Original Compositions

An original composition will have copyright, it is that simple. Of course, it is perhaps not so simple because the litmus test is: when is it an “original” composition? And you know the question is always how to copyright music… And it isn’t just a question of slapping the copyright logo all over the place either!
Well, when we talk of creating something, that is precisely what we mean, but is the music/song you have composed fully original? If so, you have copyright. You have no protection for something you have copied, because then there is no originality in what you claim to be your work – you just copied it from elsewhere!
At the same time, all musicians know that composition works on influences, borrowing a phrase here and there, copying a style of playing etc. . Listen even to the great classical composers and you will hear snatches of phrases that you would swear came from another symphony whatever. (Listen to the lead solo in Chris Rea’s “Windy Town” and tell me it is not Sir Mark Knopfler playing, haha.) But that is not necessarily copying – or is it? Put another way -is there truly an originalpiano composition, for example?

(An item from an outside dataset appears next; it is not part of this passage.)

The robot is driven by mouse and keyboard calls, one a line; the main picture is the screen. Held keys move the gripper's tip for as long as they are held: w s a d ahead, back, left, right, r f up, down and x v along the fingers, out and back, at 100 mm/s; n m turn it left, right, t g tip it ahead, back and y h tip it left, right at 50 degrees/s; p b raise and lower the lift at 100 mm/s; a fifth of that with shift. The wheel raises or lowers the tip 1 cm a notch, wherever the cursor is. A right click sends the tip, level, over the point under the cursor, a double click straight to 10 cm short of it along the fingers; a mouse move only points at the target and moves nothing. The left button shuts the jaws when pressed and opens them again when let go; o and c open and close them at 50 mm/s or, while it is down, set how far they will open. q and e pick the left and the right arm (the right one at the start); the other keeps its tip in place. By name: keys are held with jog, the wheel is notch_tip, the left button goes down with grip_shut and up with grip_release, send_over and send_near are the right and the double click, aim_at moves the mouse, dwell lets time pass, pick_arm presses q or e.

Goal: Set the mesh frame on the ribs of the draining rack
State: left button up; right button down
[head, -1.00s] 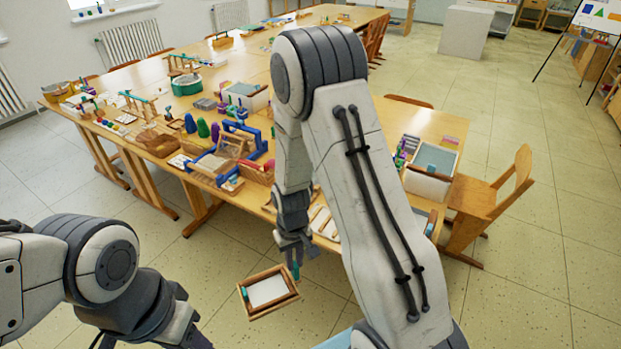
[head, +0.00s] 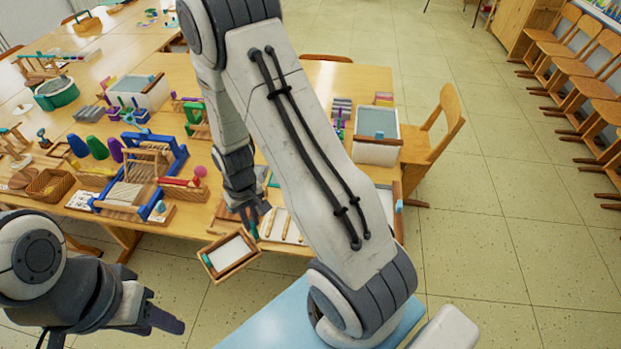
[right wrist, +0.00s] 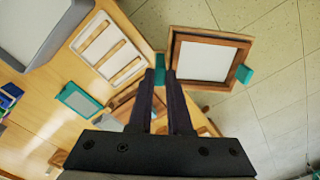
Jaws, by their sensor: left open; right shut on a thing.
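The mesh frame (head: 230,254) is a wooden rectangle around a pale sheet, with teal tabs on its ends. It also shows in the right wrist view (right wrist: 204,61). My right gripper (head: 254,214) is shut on one teal tab; its fingertips show in the right wrist view (right wrist: 161,74). The frame hangs just off the table's near edge. The draining rack (head: 283,226), a white tray with several wooden ribs, lies on the table beside it, partly behind my right arm. It shows clearly in the right wrist view (right wrist: 108,50). My left gripper (head: 160,318) is open, empty, low at left.
A white tub (head: 376,152) stands at the table's right side, near a wooden chair (head: 435,135). A blue loom (head: 150,175), baskets and coloured pegs crowd the table left of the rack. A teal-edged piece (right wrist: 78,103) lies near the rack.

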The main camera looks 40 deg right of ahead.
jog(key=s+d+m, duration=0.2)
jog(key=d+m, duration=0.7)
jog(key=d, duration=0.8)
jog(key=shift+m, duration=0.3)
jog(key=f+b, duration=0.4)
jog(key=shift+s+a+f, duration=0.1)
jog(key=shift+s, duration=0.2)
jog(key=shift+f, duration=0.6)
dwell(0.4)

What this conundrum illustrates is that there is often a fine line between an original composition and a copied one. To make things a little more murky, perhaps, the law also does not provide a clear line between when will something be an infringement and when not – hey, the law recognises that something can be an original composition overall, but in fact constitute an infringement of another’s copyright in part! How’s that now? And this is likely the position whether we are talking about the copyright laws in Australia, or the Canadian copyright laws….
The best guide, perhaps, is one’s own conscience as a composer….
There is an interesting little side-note here. No composer in the world owns the notes of a scale, nor the order or sequence in which they can be played, nor the time frame of notes (one beat, half a beat, syncopated, four beats, whatever) nor the spaces in between notes, and so on – you get the picture? All the composer – or lyricist, in the case of words, which are “owned” by nobody – gets in copyright is the right to prevent his work being copied. It is, after all, copyright that we are talking about – right?
So the corollary, or natural result, of this stems from the fact that it is possible, you must agree, for there to be two songs which sound the same, but are composed completely independently of each other. I’m just saying it’s possible – of course, the more developed or intricate the one composition, the less likely or probable the other, similar sounding, one was an independent creation, depending on which one came first.
This thing about “copying” can get mighty complicated – the law recognizes subconscious copying, even, as a form of copying. So, to take a random example, one of the new wave of Argentine or Japanese composers – hey it could be anyone, I ain’t picking on them! – it is not so simple to avoid an accusation of plagiarism by insisting: “But I never had his song sheet at my elbow when I wrote my own ‘Yesterday’, waddya mean I copied?” !!!
We noted above that even if your original composition sounds similar to someone else’s, it doesn’t mean you don’t have copyright. Nor does it necessarily mean that you have infringed his copyright. So long as you didn’t copy his work…. One additional note to be made is that “copying” does not mean a 100% copy. It means are there substantial similarities. And it does not have to be the whole song that has been “copied” or taken for there to be an infringement. Plus, an adaptation is also an infringement, and that means to adopt, use, or exploit – ie, if the features of the one work are recognisable in the other.